There’s not a lot to unpack here, just a goal and an assist over a 13-game sample. I’m not of the mind that a defenseman has to be a physical force to be effective, but it is nice to see someone who’s billed as such to average over two hits per game. Considering Tryamkin’s towering 6’7″, 230-pound frame, it’s quite likely a great many of those hits were punishing to boot.
Corsi: 
 
Tryamkin’s Corsi-For% of 43.47% is the worst mark among Canucks defenders, albeit over a very small sample size. Still, a -4.87% Corsi Relative is mighty ugly no matter how you spin it.
Goal-Based: 
 
Tryamkin fares much better by the goal-based metrics, posting a positive GF%Rel, although his on-ice save percentage of .926 likely had more of an effect on those numbers than his actual play.
Scoring Chances: 
 
Scoring chance data doesn’t shine favourably on Tryamkin either. He surrendered scoring chances at the worst rate among all Canucks skaters, with the exception of Alex Grenier. 

Conclusion

To be honest, I wasn’t sure what to make of Nikita Tryamkin when the Canucks selected him with their third-round pick in the 2015 NHL Entry Draft. I believed the team had better options than to place a bet on an over age KHL defenseman without much offensive pedigree.
I have to admit, however, that he’s much further along than I expected him to be at this point in his development. Playing 13 games at the NHL level as a 21-year-old is nothing to sneeze at, even if his underlying numbers over that period weren’t particularly inspiring. 
The shot-attempt metrics don’t paint a pretty picture, but I think it’s fair to say that we shouldn’t draw any conclusions from them yet, given that Tryamkin was playing on garbage time, acclimatizing to the smaller ice surface, and battling a language barrier. The Canucks’ season was already lost by the time Tryamkin suited up for the Canucks, so it’s entirely possible his small sample of games tells us absolutely nothing about what he’s capable of going forward. 
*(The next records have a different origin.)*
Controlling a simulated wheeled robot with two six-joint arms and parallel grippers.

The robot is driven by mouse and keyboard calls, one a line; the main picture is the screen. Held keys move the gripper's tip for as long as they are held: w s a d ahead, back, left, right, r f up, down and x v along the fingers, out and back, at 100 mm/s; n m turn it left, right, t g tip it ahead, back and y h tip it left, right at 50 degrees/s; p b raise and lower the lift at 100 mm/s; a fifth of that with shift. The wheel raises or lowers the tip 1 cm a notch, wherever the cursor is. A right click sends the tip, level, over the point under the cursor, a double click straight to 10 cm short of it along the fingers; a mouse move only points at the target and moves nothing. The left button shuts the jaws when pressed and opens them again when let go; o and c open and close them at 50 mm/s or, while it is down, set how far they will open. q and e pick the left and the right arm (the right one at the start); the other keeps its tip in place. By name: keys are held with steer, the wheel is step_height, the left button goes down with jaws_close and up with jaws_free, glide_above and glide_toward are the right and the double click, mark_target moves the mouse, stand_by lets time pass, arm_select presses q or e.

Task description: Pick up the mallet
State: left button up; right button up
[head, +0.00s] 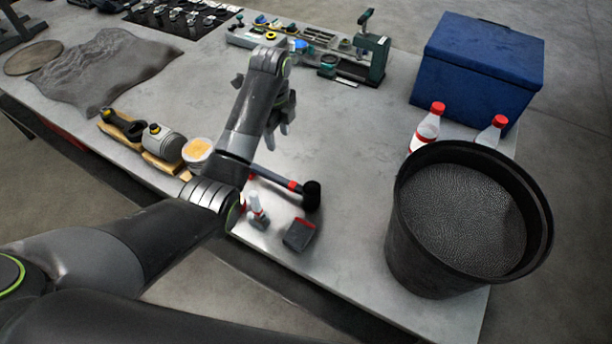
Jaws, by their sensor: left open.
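The mallet (312,196) lies on the grey workbench (350,150) near its front edge. It has a black head and a dark handle with red bands, running up and left from the head. The handle's far end is hidden behind my left arm. My left gripper (278,132) is open and empty. It shows above and behind the handle in the head view, apart from the mallet, and is partly hidden by my own arm. My right gripper is not in view.
A black bucket (403,237), two red-capped bottles (428,128) and a blue box (475,65) stand right. A small grey-and-red block (299,235) and white-topped item (256,209) sit near the mallet. A cup (197,152) stands left. The bench centre is clear.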

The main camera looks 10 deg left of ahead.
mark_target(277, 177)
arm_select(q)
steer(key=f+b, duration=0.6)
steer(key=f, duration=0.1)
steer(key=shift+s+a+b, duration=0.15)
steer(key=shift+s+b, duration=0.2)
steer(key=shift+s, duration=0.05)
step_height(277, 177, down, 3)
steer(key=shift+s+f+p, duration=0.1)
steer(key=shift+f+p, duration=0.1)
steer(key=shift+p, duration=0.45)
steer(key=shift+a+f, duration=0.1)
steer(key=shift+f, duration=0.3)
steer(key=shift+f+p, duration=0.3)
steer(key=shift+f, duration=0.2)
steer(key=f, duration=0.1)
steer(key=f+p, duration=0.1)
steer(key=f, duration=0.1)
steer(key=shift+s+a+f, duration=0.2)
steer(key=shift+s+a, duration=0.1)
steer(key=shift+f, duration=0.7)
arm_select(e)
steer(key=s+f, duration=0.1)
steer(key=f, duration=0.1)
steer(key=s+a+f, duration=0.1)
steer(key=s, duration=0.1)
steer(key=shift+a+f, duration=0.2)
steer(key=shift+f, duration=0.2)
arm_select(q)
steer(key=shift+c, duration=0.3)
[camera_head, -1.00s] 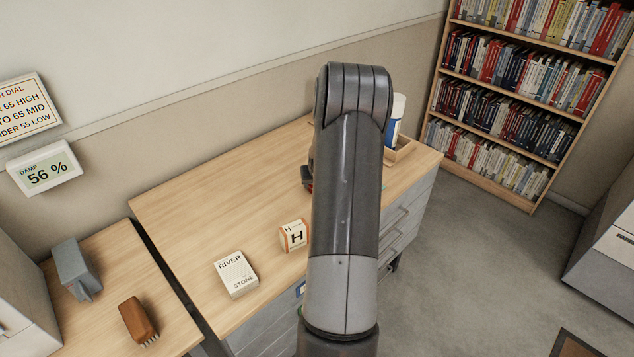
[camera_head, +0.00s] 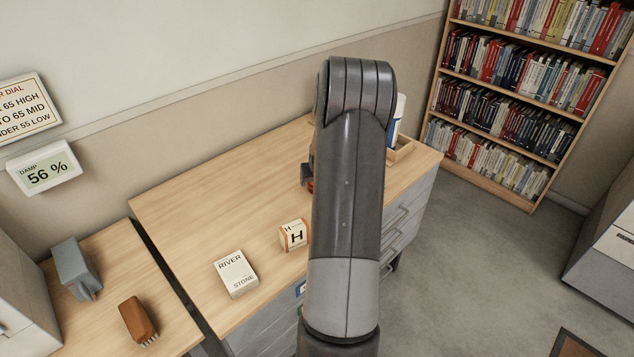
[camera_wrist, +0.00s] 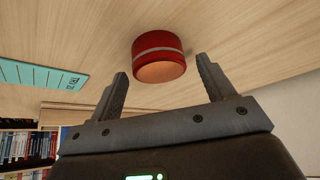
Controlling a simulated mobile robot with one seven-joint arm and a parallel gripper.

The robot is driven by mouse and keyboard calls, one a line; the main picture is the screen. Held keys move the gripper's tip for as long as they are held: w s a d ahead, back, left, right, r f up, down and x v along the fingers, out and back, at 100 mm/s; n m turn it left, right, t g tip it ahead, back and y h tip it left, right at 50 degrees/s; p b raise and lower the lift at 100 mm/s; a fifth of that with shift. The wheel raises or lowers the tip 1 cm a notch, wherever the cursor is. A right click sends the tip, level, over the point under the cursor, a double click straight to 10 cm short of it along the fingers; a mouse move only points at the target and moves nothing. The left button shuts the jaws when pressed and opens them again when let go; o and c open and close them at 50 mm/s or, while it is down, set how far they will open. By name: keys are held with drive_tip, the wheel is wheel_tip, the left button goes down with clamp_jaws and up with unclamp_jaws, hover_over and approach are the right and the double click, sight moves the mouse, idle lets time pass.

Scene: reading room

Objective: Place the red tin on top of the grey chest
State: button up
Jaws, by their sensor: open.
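The red tin (camera_wrist: 158,45), with a pale band round it, stands on a wooden top in the wrist view. My gripper (camera_wrist: 161,70) is open, its two fingers apart with the tin ahead of and between their tips. Nothing is held. In the head view a small red patch, likely the tin (camera_head: 310,186), shows beside my gripper's edge; my arm hides the rest. A grey cabinet (camera_head: 603,245) stands at the right edge, and a grey drawer unit (camera_head: 408,215) carries the wooden top. I cannot tell which is the grey chest.
A white RIVER STONE box (camera_head: 236,274) and an H box (camera_head: 293,236) stand near the front edge. A blue and white bottle in a wooden tray (camera_head: 402,151) is behind my arm. A teal card (camera_wrist: 38,74) lies left of the tin. Bookshelves stand at the back right.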

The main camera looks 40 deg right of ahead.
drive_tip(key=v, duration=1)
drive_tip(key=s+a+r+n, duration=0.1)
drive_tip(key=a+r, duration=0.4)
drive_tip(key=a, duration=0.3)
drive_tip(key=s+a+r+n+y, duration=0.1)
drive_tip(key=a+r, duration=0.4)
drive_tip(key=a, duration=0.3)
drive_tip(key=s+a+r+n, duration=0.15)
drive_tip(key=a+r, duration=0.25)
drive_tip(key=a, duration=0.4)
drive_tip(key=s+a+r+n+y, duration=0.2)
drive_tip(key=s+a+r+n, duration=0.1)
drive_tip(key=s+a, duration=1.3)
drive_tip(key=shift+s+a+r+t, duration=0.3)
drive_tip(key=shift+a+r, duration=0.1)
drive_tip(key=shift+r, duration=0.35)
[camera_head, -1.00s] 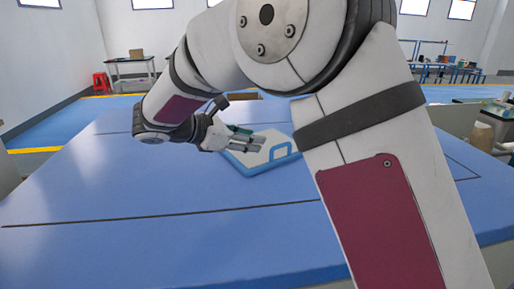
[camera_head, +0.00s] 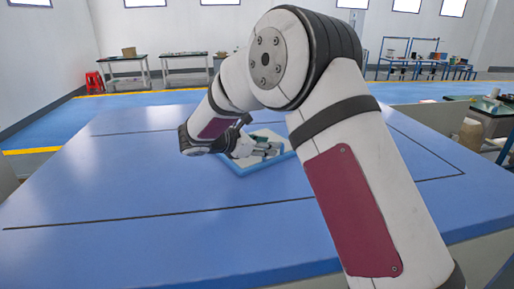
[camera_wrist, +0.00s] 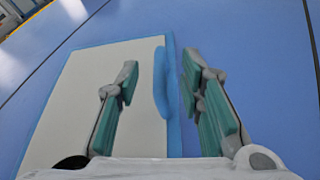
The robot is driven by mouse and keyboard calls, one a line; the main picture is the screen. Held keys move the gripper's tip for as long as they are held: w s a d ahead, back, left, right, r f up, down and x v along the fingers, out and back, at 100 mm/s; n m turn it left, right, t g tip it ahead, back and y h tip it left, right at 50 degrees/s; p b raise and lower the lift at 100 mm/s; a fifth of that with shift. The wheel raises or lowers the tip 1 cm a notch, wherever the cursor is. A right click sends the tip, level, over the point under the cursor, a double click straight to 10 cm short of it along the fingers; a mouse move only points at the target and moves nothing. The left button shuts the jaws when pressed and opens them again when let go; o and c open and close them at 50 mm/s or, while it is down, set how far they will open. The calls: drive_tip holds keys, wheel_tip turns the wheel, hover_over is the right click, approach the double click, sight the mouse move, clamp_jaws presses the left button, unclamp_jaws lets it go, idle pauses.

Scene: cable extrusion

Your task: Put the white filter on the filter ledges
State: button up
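The white filter (camera_head: 262,162), a flat white panel with a blue frame, lies on the blue table under and beyond my gripper (camera_head: 268,150). In the wrist view the white filter (camera_wrist: 85,85) fills the left half, with its blue handle (camera_wrist: 160,82) along its right side. My gripper (camera_wrist: 158,70) is open in the wrist view, its two green-padded fingers wide apart. The handle shows between the fingers, nearer the left one, with no clear contact; I cannot tell the height gap. The filter ledges are not in view.
The blue table (camera_head: 130,240) is wide and clear around the filter, with dark lines on its surface. Side tables (camera_head: 127,68), red stools (camera_head: 94,81) and a workbench with several items (camera_head: 490,108) stand farther off.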

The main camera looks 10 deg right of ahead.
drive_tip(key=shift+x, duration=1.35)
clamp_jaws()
He may not have appeared in many games, but between the contract fiasco, skating straight into the boards in his first practice, and playing an entire two minutes on the PK, his season was memorable all the same. He also displayed good vision and a nice wrister on this goal, the first of his NHL career, against the Calgary Flames: 
It remains to be seen just what exactly the Canucks have in Nikita Tryamkin, but he has a long way to go before he’s the top-four Zdeno Chara-clone the organization seems to think he can be. The Canucks look to be very crowded on the blueline heading into next season, and Tryamkin has a clause in his contract allowing him to return to the KHL should he fail to make the Canucks’ roster, so he’ll certainly be a player worth keeping tabs on heading into the 2016-17 season.